- _Task to complete_
Check each line for the string "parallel" and give only the count of lines that have it.

- _Record set_
** Start **

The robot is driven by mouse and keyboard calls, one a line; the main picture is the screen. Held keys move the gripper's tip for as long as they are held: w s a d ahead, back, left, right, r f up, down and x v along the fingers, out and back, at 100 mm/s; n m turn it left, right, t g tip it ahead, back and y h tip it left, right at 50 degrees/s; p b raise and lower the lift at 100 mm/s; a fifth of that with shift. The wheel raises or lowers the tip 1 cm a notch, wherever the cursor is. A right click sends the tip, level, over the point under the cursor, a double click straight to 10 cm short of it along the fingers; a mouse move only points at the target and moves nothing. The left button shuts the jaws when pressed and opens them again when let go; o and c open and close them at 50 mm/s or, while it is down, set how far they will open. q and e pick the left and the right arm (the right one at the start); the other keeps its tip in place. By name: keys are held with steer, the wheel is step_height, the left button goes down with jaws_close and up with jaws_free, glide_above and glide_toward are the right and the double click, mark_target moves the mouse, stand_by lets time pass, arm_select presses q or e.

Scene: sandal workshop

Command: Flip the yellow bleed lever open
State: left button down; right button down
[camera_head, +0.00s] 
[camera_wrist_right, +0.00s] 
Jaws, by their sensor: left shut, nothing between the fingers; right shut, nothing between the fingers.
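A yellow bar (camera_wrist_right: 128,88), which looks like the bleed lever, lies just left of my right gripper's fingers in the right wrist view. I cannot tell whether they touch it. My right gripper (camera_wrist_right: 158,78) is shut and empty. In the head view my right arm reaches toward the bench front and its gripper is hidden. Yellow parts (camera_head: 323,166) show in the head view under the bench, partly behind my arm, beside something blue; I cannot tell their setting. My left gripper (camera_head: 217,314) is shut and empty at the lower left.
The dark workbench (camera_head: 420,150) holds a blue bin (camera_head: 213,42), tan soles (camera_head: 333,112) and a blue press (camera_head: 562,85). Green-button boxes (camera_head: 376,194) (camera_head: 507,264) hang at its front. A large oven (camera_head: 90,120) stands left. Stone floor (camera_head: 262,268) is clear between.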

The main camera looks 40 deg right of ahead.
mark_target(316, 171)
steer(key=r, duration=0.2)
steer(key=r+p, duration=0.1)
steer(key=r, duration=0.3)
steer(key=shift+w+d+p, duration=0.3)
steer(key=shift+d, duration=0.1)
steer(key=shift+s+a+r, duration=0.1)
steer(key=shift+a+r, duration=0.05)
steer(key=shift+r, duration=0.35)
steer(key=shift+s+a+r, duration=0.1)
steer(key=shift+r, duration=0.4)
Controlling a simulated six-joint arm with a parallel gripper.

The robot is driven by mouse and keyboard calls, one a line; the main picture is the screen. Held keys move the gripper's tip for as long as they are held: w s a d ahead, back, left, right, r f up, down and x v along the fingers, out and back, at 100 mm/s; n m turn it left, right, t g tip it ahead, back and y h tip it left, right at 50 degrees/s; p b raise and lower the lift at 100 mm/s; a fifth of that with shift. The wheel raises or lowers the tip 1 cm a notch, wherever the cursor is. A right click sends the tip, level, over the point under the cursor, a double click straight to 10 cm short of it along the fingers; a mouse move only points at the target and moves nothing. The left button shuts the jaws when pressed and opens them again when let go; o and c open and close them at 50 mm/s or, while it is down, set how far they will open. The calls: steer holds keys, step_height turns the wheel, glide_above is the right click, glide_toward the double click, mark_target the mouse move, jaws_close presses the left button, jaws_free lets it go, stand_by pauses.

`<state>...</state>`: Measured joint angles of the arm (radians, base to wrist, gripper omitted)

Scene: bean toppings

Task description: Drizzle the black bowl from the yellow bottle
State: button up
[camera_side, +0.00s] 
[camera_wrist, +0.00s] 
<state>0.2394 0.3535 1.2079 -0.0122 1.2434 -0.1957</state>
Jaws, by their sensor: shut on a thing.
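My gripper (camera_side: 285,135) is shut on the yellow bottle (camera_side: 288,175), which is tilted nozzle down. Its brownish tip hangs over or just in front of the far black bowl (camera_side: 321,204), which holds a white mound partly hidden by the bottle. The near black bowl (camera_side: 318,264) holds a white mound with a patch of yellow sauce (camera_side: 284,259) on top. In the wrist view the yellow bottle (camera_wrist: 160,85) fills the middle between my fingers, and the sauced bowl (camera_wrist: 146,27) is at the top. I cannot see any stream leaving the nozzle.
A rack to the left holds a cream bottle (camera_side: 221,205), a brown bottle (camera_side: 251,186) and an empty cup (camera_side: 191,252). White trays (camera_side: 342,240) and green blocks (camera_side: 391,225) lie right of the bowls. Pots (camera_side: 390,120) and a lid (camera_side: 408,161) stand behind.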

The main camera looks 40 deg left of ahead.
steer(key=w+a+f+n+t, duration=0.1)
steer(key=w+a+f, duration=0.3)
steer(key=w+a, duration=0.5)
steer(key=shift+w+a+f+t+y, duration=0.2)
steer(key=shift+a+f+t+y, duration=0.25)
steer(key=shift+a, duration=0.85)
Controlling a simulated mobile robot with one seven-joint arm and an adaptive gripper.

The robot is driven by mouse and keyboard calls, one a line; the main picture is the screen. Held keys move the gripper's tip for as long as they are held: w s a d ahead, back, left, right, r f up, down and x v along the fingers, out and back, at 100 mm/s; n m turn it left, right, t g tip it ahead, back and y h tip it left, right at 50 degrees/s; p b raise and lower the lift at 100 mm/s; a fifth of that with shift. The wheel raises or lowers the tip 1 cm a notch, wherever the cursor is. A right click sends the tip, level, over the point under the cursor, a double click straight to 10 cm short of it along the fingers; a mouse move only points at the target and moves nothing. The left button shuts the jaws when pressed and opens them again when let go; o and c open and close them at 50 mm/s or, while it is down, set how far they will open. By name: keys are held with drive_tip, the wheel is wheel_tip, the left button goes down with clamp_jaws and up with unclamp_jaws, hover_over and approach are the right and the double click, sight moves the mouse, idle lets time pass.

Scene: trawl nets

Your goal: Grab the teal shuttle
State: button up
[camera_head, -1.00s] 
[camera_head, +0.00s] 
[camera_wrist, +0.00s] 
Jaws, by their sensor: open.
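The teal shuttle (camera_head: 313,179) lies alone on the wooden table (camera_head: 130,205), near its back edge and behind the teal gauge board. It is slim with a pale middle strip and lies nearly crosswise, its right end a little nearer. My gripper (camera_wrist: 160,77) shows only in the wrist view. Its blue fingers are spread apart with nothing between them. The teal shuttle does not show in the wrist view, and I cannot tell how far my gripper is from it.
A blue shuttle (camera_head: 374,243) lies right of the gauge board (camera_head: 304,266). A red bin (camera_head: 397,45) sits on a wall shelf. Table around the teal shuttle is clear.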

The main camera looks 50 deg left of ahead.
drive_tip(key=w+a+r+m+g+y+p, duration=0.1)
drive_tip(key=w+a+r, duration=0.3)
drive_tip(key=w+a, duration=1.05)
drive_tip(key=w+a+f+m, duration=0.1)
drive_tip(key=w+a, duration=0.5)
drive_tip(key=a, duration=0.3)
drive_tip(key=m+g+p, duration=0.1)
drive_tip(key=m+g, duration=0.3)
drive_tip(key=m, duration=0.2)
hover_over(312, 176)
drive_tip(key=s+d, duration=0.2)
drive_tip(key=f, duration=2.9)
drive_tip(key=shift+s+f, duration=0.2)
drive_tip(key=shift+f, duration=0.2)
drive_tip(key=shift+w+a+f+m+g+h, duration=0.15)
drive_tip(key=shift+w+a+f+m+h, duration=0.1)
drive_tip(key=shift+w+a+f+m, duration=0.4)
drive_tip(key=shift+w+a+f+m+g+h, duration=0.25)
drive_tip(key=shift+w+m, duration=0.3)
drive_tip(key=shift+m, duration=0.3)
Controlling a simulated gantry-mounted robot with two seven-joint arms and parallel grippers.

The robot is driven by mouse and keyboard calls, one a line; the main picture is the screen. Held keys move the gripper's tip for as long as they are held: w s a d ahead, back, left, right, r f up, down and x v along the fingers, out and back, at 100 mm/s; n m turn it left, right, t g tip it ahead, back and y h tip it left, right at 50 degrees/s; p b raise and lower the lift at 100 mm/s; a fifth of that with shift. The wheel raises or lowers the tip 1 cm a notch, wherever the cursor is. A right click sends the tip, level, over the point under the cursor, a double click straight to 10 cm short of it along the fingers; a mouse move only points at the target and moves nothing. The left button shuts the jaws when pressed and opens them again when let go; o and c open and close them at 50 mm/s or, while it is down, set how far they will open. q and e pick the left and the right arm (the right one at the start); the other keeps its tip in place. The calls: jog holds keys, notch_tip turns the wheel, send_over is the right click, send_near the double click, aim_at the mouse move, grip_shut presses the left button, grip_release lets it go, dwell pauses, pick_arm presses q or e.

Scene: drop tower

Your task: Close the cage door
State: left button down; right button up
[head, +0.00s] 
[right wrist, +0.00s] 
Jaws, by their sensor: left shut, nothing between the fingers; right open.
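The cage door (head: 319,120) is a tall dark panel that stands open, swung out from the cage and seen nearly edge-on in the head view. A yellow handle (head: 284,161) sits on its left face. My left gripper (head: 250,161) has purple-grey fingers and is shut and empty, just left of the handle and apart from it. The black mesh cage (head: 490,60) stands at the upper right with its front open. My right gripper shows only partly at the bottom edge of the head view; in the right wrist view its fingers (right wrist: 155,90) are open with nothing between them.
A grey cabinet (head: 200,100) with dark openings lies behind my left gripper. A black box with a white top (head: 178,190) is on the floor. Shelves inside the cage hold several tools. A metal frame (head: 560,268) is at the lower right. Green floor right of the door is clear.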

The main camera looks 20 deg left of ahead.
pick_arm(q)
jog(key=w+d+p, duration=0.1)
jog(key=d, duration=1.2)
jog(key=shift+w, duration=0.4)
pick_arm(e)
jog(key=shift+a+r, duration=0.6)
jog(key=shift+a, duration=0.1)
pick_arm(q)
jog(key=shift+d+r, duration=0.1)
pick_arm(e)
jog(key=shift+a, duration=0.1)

** End **

- _Result of the task_
2